Non, vous n’entendrez pas les chansons des Colocs telles qu’on les connaît. Attendez-vous plutôt à l’interprétation des textes de l’album par Hubert Proulx et aux explications et anecdotes de Vander. Le tout avec le soutien musical de Jean-Sébastien Nicol (batterie) et de Jean-Denis Levasseur (saxophone, clarinette, harmonica, guitare).
« J’ai demandé à Hubert d’essayer de s’éloigner le plus possible des chansons, d’interpréter, de vivre le texte, » précise Vander.
« Si on m’avait approché pour jouer Dédé Fortin dans un théâtre musical, j’aurais dit non. Je ne suis pas un imitateur, faut que je m’approprie les textes », renchérit le comédien.
Au départ, une conférence
La paternité de ce spectacle revient au bassiste. C’est la suite logique de conférences que ce dernier donnait dans les cégeps, sur le thème de la prévention du suicide, après le décès de Dédé Fortin.
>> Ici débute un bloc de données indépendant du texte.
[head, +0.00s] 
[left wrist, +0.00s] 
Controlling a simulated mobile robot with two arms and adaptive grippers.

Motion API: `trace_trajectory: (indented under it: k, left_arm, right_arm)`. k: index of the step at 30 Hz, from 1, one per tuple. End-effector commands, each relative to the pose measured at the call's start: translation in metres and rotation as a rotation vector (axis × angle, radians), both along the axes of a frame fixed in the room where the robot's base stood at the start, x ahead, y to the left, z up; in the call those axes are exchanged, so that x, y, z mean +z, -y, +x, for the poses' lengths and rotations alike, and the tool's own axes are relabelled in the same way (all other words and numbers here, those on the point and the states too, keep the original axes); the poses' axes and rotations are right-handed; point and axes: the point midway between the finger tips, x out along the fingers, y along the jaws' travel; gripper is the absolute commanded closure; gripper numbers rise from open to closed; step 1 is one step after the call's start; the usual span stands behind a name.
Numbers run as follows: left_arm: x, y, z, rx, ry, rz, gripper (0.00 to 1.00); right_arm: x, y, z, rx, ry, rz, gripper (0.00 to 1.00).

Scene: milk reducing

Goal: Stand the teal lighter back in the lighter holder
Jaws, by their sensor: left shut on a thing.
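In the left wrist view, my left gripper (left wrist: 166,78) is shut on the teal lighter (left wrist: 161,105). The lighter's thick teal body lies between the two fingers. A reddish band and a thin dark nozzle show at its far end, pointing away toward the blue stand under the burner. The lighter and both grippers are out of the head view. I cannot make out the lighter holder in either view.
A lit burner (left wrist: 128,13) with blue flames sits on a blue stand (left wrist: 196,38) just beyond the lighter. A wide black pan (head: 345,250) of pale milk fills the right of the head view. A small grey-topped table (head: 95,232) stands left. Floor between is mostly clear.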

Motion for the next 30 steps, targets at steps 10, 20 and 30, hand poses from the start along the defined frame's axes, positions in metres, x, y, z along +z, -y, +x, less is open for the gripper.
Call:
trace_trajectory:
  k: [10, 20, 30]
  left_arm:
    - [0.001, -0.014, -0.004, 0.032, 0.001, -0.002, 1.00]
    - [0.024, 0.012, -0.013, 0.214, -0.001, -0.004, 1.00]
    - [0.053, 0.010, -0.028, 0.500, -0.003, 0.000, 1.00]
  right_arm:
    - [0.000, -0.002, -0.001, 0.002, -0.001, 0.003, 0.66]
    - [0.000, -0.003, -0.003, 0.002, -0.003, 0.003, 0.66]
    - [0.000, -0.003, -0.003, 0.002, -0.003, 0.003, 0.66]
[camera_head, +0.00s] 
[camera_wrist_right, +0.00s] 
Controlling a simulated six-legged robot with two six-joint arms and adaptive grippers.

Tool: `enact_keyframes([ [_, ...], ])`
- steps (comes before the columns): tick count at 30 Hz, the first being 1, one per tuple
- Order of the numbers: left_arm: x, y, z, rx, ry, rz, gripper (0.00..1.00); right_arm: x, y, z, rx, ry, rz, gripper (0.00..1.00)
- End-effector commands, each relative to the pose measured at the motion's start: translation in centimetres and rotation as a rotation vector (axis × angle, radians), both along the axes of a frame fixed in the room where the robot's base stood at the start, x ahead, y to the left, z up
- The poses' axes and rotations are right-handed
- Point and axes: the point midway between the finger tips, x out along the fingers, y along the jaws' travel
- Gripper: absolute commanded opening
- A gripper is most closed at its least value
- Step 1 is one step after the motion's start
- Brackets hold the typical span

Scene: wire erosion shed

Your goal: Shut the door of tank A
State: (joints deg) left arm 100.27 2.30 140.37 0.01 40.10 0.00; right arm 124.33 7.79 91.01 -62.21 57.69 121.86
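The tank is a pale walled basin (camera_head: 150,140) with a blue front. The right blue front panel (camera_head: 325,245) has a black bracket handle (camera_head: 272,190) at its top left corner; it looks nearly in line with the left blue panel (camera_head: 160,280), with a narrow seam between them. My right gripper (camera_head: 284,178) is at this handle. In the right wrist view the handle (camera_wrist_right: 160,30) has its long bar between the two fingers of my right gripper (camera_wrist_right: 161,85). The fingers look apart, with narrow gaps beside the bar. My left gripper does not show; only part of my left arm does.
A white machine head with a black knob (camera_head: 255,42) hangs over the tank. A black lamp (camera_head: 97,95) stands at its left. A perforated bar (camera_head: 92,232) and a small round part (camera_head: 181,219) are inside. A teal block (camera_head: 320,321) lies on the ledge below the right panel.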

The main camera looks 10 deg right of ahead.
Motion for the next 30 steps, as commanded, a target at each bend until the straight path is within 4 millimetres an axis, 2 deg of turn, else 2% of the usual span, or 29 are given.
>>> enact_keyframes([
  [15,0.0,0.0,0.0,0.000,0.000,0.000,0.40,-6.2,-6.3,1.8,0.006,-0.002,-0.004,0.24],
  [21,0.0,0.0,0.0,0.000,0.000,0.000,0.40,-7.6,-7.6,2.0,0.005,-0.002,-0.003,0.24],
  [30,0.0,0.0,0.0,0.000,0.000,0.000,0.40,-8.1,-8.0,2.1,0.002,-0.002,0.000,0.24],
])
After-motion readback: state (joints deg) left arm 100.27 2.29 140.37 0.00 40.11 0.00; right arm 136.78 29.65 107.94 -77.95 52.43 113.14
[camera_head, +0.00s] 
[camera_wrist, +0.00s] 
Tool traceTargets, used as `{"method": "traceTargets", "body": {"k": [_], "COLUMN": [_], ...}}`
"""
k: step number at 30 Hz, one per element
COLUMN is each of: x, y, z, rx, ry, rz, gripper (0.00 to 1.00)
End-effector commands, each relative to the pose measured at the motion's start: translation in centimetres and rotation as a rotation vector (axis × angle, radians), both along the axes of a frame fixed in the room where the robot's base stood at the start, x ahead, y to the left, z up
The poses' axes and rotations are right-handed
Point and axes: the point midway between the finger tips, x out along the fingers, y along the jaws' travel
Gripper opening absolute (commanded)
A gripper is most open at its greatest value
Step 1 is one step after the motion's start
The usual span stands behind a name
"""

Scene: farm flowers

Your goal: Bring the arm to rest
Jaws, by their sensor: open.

Mais Vander voulait aller plus loin et mettre en lumière les textes de son copain, tout en les appuyant avec une musique minimaliste.
La tragique histoire du chanteur est bien connue au Québec. L’artiste aux multiples talents s’est donné la mort le 8 mai 2000, à l’âge de 37 ans, laissant derrière lui beaucoup de questions sans réponses. Quelques-unes de ces réponses pourraient se retrouver dans le spectacle.
« C’est un peu le testament de Dédé», lance Hubert Proulx. « Carrément! », opine Vander.
Bye bye 2116
Dehors Novembre a été enregistré en 1997 et 1998 dans un chalet estrien. L’idée de trouver un lieu de création en-dehors de la ville est celle de Dédé, qui devait quitter le « 2116 », ce bâtiment sur la rue Saint-Laurent à Montréal où sont nés les Colocs, et leurs premières chansons.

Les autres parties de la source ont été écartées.